AIM | Retype the material below. Keep every word exactly as it is.

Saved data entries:
┄┄┄┄┄┄

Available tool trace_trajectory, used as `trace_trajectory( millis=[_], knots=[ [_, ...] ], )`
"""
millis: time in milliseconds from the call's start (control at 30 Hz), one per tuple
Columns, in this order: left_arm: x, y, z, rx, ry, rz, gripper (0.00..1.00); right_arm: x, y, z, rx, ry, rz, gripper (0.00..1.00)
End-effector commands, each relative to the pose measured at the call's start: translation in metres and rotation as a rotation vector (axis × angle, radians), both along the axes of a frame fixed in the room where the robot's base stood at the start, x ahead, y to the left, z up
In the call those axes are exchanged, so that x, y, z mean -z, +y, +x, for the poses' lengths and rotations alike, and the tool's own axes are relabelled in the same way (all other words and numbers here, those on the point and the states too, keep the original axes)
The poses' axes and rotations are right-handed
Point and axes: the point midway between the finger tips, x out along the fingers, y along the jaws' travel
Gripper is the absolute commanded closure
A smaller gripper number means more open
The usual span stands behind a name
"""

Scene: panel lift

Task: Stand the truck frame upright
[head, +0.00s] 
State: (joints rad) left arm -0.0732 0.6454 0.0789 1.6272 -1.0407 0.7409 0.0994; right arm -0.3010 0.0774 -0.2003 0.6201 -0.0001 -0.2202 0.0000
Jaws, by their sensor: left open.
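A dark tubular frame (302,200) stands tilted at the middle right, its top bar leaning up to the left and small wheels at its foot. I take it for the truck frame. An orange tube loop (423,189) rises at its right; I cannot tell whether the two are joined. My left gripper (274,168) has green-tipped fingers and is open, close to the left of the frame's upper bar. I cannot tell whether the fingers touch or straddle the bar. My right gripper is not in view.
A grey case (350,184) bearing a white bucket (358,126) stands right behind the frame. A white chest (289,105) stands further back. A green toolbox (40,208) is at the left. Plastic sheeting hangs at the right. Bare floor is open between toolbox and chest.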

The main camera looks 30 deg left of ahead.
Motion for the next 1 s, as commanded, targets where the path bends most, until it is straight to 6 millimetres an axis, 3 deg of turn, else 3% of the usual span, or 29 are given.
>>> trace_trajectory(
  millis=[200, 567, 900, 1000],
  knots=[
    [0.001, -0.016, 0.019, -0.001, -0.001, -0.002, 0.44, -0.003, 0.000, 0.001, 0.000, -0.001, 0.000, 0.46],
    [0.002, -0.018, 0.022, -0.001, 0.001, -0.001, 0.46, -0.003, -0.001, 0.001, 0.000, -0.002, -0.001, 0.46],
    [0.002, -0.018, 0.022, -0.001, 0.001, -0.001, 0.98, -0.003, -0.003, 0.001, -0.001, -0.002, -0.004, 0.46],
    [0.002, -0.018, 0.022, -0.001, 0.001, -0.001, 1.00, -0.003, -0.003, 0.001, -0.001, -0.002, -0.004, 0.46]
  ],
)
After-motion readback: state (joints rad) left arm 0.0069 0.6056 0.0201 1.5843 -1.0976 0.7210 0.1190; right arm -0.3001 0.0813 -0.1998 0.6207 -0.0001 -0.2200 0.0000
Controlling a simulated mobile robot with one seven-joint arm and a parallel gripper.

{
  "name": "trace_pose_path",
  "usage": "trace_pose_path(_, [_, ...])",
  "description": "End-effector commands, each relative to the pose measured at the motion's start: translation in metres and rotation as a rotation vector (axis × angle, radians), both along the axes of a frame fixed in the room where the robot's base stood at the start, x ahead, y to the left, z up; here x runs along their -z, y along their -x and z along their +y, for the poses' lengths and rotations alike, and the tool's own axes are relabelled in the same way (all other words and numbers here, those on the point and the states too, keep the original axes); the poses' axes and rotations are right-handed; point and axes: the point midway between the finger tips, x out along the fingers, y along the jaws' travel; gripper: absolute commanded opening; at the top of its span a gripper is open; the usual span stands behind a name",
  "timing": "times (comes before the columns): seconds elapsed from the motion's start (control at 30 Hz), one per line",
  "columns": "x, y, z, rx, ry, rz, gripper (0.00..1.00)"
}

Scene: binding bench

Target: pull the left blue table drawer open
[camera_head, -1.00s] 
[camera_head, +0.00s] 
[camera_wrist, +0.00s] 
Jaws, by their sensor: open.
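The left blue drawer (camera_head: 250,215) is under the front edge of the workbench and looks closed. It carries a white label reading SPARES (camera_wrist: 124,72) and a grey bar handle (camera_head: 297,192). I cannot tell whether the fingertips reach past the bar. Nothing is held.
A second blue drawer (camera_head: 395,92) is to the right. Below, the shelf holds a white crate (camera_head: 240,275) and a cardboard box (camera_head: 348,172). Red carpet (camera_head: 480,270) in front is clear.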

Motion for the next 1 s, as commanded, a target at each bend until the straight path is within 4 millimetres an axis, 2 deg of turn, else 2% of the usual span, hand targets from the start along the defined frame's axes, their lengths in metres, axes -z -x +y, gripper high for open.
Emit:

┄┄┄┄┄┄

CORRECT RESULT |
Available tool trace_trajectory, used as `trace_trajectory( millis=[_], knots=[ [_, ...] ], )`
"""
millis: time in milliseconds from the call's start (control at 30 Hz), one per tuple
Columns, in this order: left_arm: x, y, z, rx, ry, rz, gripper (0.00..1.00); right_arm: x, y, z, rx, ry, rz, gripper (0.00..1.00)
End-effector commands, each relative to the pose measured at the call's start: translation in metres and rotation as a rotation vector (axis × angle, radians), both along the axes of a frame fixed in the room where the robot's base stood at the start, x ahead, y to the left, z up
In the call those axes are exchanged, so that x, y, z mean -z, +y, +x, for the poses' lengths and rotations alike, and the tool's own axes are relabelled in the same way (all other words and numbers here, those on the point and the states too, keep the original axes)
The poses' axes and rotations are right-handed
Point and axes: the point midway between the finger tips, x out along the fingers, y along the jaws' travel
Gripper is the absolute commanded closure
A smaller gripper number means more open
The usual span stands behind a name
"""

Scene: panel lift

Task: Stand the truck frame upright
[head, +0.00s] 
State: (joints rad) left arm -0.0732 0.6454 0.0789 1.6272 -1.0407 0.7409 0.0994; right arm -0.3010 0.0774 -0.2003 0.6201 -0.0001 -0.2202 0.0000
Jaws, by their sensor: left open.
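A dark tubular frame (302,200) stands tilted at the middle right, its top bar leaning up to the left and small wheels at its foot. I take it for the truck frame. An orange tube loop (423,189) rises at its right; I cannot tell whether the two are joined. My left gripper (274,168) has green-tipped fingers and is open, close to the left of the frame's upper bar. I cannot tell whether the fingers touch or straddle the bar. My right gripper is not in view.
A grey case (350,184) bearing a white bucket (358,126) stands right behind the frame. A white chest (289,105) stands further back. A green toolbox (40,208) is at the left. Plastic sheeting hangs at the right. Bare floor is open between toolbox and chest.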

The main camera looks 30 deg left of ahead.
Motion for the next 1 s, as commanded, targets where the path bends most, until it is straight to 6 millimetres an axis, 3 deg of turn, else 3% of the usual span, or 29 are given.
>>> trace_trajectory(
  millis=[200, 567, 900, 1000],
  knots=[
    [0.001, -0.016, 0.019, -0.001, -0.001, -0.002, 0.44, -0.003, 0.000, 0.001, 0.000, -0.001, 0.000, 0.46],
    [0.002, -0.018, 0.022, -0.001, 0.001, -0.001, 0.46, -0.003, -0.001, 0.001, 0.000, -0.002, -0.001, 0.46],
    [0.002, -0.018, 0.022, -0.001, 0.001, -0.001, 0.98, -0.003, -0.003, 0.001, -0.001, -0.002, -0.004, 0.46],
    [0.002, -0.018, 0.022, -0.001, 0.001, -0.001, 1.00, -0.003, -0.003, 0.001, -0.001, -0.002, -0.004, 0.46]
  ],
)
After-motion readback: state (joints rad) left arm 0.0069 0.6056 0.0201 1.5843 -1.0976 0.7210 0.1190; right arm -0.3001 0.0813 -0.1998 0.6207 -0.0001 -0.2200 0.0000
Controlling a simulated mobile robot with one seven-joint arm and a parallel gripper.

{
  "name": "trace_pose_path",
  "usage": "trace_pose_path(_, [_, ...])",
  "description": "End-effector commands, each relative to the pose measured at the motion's start: translation in metres and rotation as a rotation vector (axis × angle, radians), both along the axes of a frame fixed in the room where the robot's base stood at the start, x ahead, y to the left, z up; here x runs along their -z, y along their -x and z along their +y, for the poses' lengths and rotations alike, and the tool's own axes are relabelled in the same way (all other words and numbers here, those on the point and the states too, keep the original axes); the poses' axes and rotations are right-handed; point and axes: the point midway between the finger tips, x out along the fingers, y along the jaws' travel; gripper: absolute commanded opening; at the top of its span a gripper is open; the usual span stands behind a name",
  "timing": "times (comes before the columns): seconds elapsed from the motion's start (control at 30 Hz), one per line",
  "columns": "x, y, z, rx, ry, rz, gripper (0.00..1.00)"
}

Scene: binding bench

Target: pull the left blue table drawer open
[camera_head, -1.00s] 
[camera_head, +0.00s] 
[camera_wrist, +0.00s] 
Jaws, by their sensor: open.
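The left blue drawer (camera_head: 250,215) is under the front edge of the workbench and looks closed. It carries a white label reading SPARES (camera_wrist: 124,72) and a grey bar handle (camera_head: 297,192). I cannot tell whether the fingertips reach past the bar. Nothing is held.
A second blue drawer (camera_head: 395,92) is to the right. Below, the shelf holds a white crate (camera_head: 240,275) and a cardboard box (camera_head: 348,172). Red carpet (camera_head: 480,270) in front is clear.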

Motion for the next 1 s, as commanded, a target at each bend until the straight path is within 4 millimetres an axis, 2 deg of turn, else 2% of the usual span, hand targets from the start along the defined frame's axes, their lengths in metres, axes -z -x +y, gripper high for open.
Emit:

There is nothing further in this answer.